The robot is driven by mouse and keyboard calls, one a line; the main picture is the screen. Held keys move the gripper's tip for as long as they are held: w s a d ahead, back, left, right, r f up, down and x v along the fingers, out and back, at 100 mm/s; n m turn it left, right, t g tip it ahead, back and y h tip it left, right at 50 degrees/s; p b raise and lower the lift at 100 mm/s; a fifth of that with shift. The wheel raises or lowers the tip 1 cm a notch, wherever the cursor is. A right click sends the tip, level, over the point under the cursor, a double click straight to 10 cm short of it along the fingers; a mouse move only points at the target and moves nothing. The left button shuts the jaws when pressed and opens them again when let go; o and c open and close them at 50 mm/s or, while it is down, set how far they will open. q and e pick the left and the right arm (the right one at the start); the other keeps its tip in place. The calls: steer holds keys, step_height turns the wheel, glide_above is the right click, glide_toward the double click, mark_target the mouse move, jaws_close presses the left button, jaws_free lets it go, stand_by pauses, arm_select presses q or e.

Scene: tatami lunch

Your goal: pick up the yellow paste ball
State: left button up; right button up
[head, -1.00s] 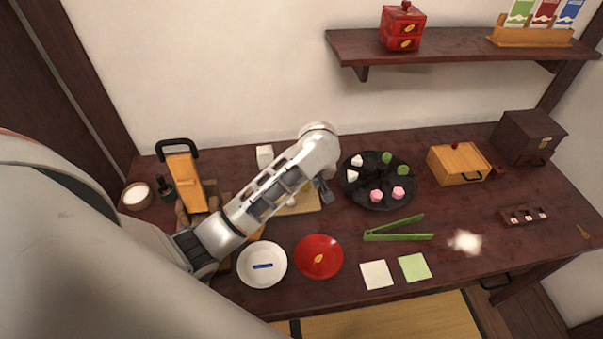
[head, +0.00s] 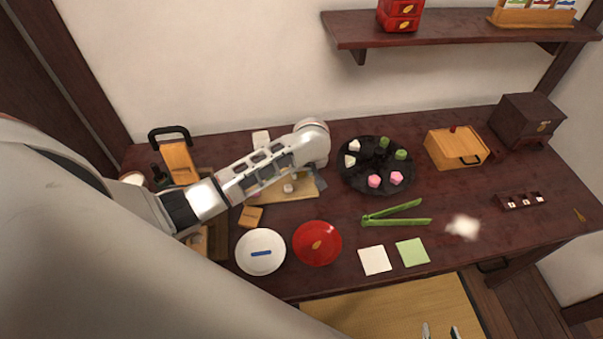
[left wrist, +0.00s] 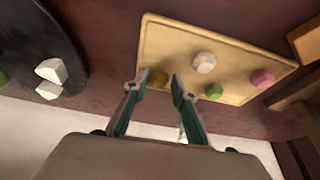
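The yellow paste ball (left wrist: 158,78) lies on a pale wooden board (left wrist: 185,37) in the left wrist view. My left gripper (left wrist: 159,79) is open, with its fingertips on either side of the ball in that view; I cannot tell whether they touch it. In the head view my left gripper (head: 318,182) hangs over the right side of the board (head: 270,193), and my arm hides the yellow ball. My right gripper (head: 440,331) shows at the bottom edge, its two tips apart and empty.
White (left wrist: 205,62), pink (left wrist: 262,77) and green (left wrist: 214,91) balls share the board. A dark round tray (head: 378,163) with several sweets stands to its right. A red plate (head: 317,243), white plate (head: 260,237) and green tongs (head: 396,220) lie in front.

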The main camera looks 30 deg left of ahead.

##########

Direction: What count of lines in the listing contain the word "button"? Reply with the number only.

Full answer: 2